Comme dans le cas de l'attaque informatique subie par le ministère de l'économie et des finances, il est apparu qu'AREVA avait été victime d'une intrusion informatique, menée grâce à un « cheval de Troie » , qui a permis aux attaquants d'accéder à des composants de type bureautique du système d'information.
En revanche, les systèmes industriels pilotant les activités sensibles des installations nucléaires n'ont pas été affectés, étant par ailleurs totalement isolés par conception et construction.
Lors d'une deuxième phase , minutieusement préparée, les équipes d'AREVA, de l'ANSSI et de prestataires privés ont procédé à un vaste plan d'assainissement de l'ensemble des systèmes d'information du groupe.
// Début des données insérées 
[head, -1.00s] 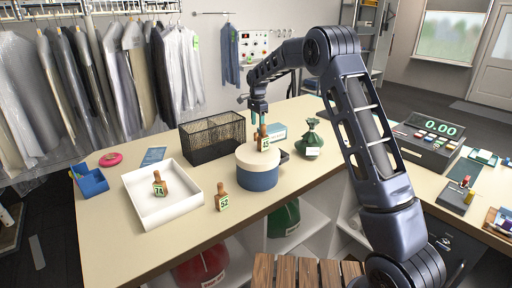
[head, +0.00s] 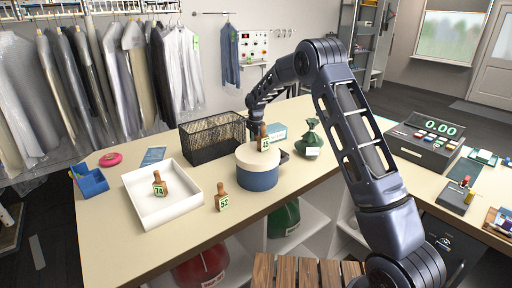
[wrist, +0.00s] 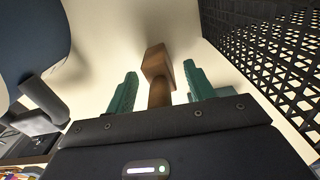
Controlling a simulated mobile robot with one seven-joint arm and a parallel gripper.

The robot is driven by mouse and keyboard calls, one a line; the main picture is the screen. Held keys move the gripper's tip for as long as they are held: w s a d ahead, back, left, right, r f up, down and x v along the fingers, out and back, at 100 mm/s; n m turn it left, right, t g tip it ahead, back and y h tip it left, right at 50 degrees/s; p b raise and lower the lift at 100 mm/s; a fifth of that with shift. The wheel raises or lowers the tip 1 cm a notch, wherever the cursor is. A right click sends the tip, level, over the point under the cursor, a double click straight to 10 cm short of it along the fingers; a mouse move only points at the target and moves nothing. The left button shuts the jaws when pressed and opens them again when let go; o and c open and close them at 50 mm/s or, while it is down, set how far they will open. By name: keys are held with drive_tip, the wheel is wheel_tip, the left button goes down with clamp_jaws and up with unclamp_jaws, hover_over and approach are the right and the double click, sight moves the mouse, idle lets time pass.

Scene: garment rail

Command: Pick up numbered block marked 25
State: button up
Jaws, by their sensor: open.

Au cours de cette phase simultanée à une opération de maintenance planifiée, il a été procédé à la mise en oeuvre d'un plan de renforcement de la sécurité des systèmes.
Dans les semaines qui ont suivi, des mesures de sécurité complémentaires de même nature que celles recommandées à Bercy ont été apportées. Elles ont entraîné une modification des habitudes des utilisateurs, mais la direction informatique du groupe, soutenue par sa hiérarchie, a su imposer les choix nécessaires.
Au total, le coût pour l'entreprise de cette opération d'assainissement et de reconfiguration d'une partie de son système d'information a été de l'ordre de plusieurs millions d'euros, sans prendre en compte le préjudice économique éventuel résultant du vol des informations.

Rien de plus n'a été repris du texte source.